Render every entry exactly as it appears.

-------- Information shown

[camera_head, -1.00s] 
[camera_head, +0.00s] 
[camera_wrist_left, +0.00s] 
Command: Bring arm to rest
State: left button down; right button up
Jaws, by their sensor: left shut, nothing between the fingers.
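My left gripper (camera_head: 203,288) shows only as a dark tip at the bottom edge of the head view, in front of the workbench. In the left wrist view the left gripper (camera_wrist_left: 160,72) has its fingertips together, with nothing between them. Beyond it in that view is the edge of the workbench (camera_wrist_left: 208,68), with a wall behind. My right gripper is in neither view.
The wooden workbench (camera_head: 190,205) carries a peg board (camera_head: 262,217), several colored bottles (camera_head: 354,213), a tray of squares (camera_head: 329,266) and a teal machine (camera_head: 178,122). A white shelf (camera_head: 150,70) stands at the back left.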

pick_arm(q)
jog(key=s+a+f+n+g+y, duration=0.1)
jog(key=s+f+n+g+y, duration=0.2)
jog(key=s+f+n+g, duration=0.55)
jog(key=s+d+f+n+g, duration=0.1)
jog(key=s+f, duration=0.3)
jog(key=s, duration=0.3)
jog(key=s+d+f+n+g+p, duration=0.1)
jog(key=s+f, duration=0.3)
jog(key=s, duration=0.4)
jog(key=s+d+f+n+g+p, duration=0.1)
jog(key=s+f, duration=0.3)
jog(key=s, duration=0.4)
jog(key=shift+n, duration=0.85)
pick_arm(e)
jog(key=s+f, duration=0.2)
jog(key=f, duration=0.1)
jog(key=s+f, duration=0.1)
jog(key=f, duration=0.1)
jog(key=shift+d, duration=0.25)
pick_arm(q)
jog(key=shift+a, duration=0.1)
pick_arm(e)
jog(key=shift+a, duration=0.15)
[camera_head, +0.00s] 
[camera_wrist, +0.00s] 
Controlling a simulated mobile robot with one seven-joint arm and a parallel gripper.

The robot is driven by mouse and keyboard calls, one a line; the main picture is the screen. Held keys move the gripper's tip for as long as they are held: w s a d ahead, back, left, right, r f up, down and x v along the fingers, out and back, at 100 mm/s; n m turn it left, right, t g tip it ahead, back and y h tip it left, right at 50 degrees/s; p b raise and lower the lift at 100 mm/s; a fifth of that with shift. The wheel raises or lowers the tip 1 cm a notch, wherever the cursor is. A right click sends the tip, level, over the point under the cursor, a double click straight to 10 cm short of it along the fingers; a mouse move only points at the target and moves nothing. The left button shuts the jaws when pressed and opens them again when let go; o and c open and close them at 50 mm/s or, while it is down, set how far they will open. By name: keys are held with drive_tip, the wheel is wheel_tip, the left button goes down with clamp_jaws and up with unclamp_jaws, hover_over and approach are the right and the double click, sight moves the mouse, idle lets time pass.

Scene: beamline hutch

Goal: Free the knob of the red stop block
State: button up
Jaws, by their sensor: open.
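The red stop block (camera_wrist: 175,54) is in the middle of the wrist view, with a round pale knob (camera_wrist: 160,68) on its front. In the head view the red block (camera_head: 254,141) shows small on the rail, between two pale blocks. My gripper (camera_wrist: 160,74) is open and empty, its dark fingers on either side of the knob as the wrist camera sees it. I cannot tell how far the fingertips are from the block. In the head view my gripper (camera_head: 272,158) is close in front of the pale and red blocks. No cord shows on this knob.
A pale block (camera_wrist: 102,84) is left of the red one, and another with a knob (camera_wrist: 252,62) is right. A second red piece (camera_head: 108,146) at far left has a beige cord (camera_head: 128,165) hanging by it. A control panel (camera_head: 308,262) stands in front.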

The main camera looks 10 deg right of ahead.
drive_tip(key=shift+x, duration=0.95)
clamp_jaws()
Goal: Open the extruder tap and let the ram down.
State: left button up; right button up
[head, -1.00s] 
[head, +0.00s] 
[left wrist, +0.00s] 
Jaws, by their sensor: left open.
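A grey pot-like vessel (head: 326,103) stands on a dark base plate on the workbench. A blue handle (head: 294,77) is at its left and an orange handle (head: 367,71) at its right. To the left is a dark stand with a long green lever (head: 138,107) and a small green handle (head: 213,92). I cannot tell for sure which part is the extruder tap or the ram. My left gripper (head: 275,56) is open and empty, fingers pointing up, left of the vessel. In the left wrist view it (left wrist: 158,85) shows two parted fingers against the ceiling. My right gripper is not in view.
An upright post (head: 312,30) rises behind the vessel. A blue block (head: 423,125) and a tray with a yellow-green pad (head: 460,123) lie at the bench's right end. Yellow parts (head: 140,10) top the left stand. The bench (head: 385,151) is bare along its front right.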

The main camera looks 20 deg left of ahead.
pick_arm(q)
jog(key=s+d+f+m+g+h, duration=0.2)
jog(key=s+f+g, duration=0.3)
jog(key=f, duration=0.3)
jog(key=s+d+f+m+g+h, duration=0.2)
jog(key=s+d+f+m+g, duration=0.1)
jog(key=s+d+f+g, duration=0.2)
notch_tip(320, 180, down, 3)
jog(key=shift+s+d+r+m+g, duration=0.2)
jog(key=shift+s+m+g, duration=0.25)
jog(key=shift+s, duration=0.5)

----------------

#### [Complete output]
[camera_head, -1.00s] 
[camera_head, +0.00s] 
[camera_wrist_left, +0.00s] 
Command: Bring arm to rest
State: left button down; right button up
Jaws, by their sensor: left shut, nothing between the fingers.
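My left gripper (camera_head: 203,288) shows only as a dark tip at the bottom edge of the head view, in front of the workbench. In the left wrist view the left gripper (camera_wrist_left: 160,72) has its fingertips together, with nothing between them. Beyond it in that view is the edge of the workbench (camera_wrist_left: 208,68), with a wall behind. My right gripper is in neither view.
The wooden workbench (camera_head: 190,205) carries a peg board (camera_head: 262,217), several colored bottles (camera_head: 354,213), a tray of squares (camera_head: 329,266) and a teal machine (camera_head: 178,122). A white shelf (camera_head: 150,70) stands at the back left.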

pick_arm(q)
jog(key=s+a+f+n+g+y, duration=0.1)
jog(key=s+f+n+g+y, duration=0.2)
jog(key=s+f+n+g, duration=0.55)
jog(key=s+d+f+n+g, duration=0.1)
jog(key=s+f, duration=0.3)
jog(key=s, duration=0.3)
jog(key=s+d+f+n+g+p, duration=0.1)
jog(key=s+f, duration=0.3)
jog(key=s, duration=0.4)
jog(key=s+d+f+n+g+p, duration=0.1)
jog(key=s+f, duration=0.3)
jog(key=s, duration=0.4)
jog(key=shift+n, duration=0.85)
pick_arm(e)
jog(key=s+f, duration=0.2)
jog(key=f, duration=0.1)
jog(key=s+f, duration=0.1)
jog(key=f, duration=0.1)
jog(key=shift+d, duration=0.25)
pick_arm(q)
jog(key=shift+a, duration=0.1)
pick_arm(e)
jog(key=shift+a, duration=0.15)
[camera_head, +0.00s] 
[camera_wrist, +0.00s] 
Controlling a simulated mobile robot with one seven-joint arm and a parallel gripper.

The robot is driven by mouse and keyboard calls, one a line; the main picture is the screen. Held keys move the gripper's tip for as long as they are held: w s a d ahead, back, left, right, r f up, down and x v along the fingers, out and back, at 100 mm/s; n m turn it left, right, t g tip it ahead, back and y h tip it left, right at 50 degrees/s; p b raise and lower the lift at 100 mm/s; a fifth of that with shift. The wheel raises or lowers the tip 1 cm a notch, wherever the cursor is. A right click sends the tip, level, over the point under the cursor, a double click straight to 10 cm short of it along the fingers; a mouse move only points at the target and moves nothing. The left button shuts the jaws when pressed and opens them again when let go; o and c open and close them at 50 mm/s or, while it is down, set how far they will open. By name: keys are held with drive_tip, the wheel is wheel_tip, the left button goes down with clamp_jaws and up with unclamp_jaws, hover_over and approach are the right and the double click, sight moves the mouse, idle lets time pass.

Scene: beamline hutch

Goal: Free the knob of the red stop block
State: button up
Jaws, by their sensor: open.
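The red stop block (camera_wrist: 175,54) is in the middle of the wrist view, with a round pale knob (camera_wrist: 160,68) on its front. In the head view the red block (camera_head: 254,141) shows small on the rail, between two pale blocks. My gripper (camera_wrist: 160,74) is open and empty, its dark fingers on either side of the knob as the wrist camera sees it. I cannot tell how far the fingertips are from the block. In the head view my gripper (camera_head: 272,158) is close in front of the pale and red blocks. No cord shows on this knob.
A pale block (camera_wrist: 102,84) is left of the red one, and another with a knob (camera_wrist: 252,62) is right. A second red piece (camera_head: 108,146) at far left has a beige cord (camera_head: 128,165) hanging by it. A control panel (camera_head: 308,262) stands in front.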

The main camera looks 10 deg right of ahead.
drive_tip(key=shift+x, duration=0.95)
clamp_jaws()
Goal: Open the extruder tap and let the ram down.
State: left button up; right button up
[head, -1.00s] 
[head, +0.00s] 
[left wrist, +0.00s] 
Jaws, by their sensor: left open.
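A grey pot-like vessel (head: 326,103) stands on a dark base plate on the workbench. A blue handle (head: 294,77) is at its left and an orange handle (head: 367,71) at its right. To the left is a dark stand with a long green lever (head: 138,107) and a small green handle (head: 213,92). I cannot tell for sure which part is the extruder tap or the ram. My left gripper (head: 275,56) is open and empty, fingers pointing up, left of the vessel. In the left wrist view it (left wrist: 158,85) shows two parted fingers against the ceiling. My right gripper is not in view.
An upright post (head: 312,30) rises behind the vessel. A blue block (head: 423,125) and a tray with a yellow-green pad (head: 460,123) lie at the bench's right end. Yellow parts (head: 140,10) top the left stand. The bench (head: 385,151) is bare along its front right.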

The main camera looks 20 deg left of ahead.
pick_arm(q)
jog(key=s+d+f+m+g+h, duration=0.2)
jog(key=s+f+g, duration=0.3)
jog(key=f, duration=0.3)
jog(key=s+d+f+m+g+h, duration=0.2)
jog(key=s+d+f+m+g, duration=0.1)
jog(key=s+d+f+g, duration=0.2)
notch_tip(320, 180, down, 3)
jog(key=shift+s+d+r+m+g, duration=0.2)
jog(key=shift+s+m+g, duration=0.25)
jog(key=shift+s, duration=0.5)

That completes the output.